I appreciate the kind comment buddie! Go get’em!
Relationships are most important. Nothing tops relationships. Humans will always subscribe to feelings. It is an intangible that cannot be valued enough. The potential to make great, that which is good, is limitless.
It cuts across all aspects of life, not just business. Those who worked on projects worth thousands will remember your value and characteristics when millions and billions surface, mentally, you make others happier, and see value in themselves, it goes on and on.

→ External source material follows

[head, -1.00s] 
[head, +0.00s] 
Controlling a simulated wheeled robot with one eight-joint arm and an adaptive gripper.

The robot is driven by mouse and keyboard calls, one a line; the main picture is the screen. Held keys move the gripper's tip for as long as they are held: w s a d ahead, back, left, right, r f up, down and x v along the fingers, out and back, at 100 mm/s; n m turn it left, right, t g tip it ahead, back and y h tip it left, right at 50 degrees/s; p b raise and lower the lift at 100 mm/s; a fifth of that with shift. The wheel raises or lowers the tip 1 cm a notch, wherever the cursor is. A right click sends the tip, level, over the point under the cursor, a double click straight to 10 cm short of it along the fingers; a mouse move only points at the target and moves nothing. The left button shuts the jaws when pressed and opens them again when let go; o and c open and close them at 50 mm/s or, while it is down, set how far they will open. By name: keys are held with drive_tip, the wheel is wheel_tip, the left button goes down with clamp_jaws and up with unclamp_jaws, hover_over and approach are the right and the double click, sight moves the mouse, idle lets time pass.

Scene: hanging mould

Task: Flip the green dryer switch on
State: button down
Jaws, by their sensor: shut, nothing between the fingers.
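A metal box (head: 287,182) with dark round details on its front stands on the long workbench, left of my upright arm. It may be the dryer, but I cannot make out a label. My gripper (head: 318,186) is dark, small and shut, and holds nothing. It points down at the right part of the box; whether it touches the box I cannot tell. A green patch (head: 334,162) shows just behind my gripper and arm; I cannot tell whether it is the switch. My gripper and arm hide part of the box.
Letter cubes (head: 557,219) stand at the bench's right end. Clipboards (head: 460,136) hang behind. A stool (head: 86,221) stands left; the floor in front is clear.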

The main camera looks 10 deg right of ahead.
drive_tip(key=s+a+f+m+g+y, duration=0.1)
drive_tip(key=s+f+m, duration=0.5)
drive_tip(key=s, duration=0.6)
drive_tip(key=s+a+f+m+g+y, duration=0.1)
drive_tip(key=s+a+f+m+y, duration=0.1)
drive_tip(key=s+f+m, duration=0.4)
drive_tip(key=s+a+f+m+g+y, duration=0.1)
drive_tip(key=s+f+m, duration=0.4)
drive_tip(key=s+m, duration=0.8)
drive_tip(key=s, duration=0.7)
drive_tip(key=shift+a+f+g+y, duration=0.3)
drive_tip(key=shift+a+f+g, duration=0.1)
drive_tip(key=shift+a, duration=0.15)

I am happy Akin is a disciple of positivity, nuture, and growth. Good reads, at this era of negativity, intolerance, cancel culture, and saturated inconsequential information, are very essential.
Do keep it up.
Never thought of this before, I’ve always thought performance only would do it and how wrong was I as I was discarded at my former place of work even when in my branch at the time I had the highest banking qualification, still it couldn’t save me. Thanks for the reawakening, surely relationship currency would last much better
. Well done brother
Thank you for bringing my attention to this Boss.
I can boldly say I have benefitted from relationships and would even do better in building more.